PHNOM PENH • Cambodia's Prime Minister has condemned a violent assault on two opposition parliamentarians as "cheap" and unforgivable, and took aim at political rivals for stirring tensions with street protests that hurt the country's image.
In a rare, 11-minute televised address yesterday, he called for calm, and said those who dragged the lawmakers out of their cars and kicked them following a rally on Monday would be brought to justice.
"We can't tolerate and forgive those who committed this," he said. "Regardless of who they are - whether they are supporters of the Cambodian People's Party (CPP), the royal government, the opposition party - whoever committed this cheap act must be punished."
The two Cambodia National Rescue Party (CNRP) lawmakers were attacked after a demonstration by supporters of the ruling CPP outside the National Assembly.
The address follows the collapse in July of a fragile truce between the two main parties, in which the CPP agreed to a series of concessions in return for CNRP ending its year- long parliamentary boycott.
Mr Hun Sen has been central to a war of words with CNRP, and criticised it for staging protests during his recent visits to Paris and the United Nations in New York.
CNRP's rallies, he said, may have influenced the demonstration at Parliament by his own supporters, noting that they had dispersed long before the lawmakers were beaten.

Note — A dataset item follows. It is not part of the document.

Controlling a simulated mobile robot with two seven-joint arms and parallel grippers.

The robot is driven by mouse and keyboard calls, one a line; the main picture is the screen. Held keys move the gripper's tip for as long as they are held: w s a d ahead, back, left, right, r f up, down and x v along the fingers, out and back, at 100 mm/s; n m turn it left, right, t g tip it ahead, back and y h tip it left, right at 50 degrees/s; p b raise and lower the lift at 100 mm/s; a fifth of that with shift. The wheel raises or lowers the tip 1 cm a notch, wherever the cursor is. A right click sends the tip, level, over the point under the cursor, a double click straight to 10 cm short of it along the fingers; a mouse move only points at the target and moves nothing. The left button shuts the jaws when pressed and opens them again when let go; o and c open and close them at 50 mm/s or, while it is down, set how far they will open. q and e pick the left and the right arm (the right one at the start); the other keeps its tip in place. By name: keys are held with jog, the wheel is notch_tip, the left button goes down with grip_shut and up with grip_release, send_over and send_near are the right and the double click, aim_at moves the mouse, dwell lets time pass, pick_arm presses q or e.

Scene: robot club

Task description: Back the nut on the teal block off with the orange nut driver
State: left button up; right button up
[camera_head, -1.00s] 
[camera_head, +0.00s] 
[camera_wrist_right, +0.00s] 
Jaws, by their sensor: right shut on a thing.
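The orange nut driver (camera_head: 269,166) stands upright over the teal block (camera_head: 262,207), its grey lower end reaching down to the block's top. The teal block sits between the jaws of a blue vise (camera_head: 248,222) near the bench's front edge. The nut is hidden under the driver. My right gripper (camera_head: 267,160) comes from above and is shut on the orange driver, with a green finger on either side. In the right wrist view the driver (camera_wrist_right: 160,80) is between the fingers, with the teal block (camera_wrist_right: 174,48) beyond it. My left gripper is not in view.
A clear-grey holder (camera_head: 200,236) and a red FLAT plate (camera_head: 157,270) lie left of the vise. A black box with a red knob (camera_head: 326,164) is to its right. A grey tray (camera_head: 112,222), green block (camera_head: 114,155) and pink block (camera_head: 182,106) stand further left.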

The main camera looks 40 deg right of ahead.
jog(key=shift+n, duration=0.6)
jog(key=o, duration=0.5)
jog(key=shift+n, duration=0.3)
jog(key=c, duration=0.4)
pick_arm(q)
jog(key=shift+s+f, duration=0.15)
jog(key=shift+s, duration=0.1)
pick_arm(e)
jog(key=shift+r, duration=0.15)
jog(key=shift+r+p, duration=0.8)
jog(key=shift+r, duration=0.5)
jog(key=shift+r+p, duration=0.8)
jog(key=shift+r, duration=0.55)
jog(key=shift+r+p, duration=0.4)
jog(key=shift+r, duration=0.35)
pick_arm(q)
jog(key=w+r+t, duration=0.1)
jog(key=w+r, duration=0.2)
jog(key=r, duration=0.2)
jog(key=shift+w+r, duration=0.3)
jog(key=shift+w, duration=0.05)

CNRP accuses Mr Hun Sen of ceding territory to historic foe Vietnam, the latest attempt to portray him as a stooge of Hanoi, which riles him.
Mr Hun Sen has ruled Cambodia for three decades, and has recently engaged in some sabre-rattling of his own, warning that a CNRP victory in a 2018 election would see a return to civil war.
He has typically used events such as university graduation ceremonies and the launching of infrastructure projects to talk politics and lambast his critics, including the UN.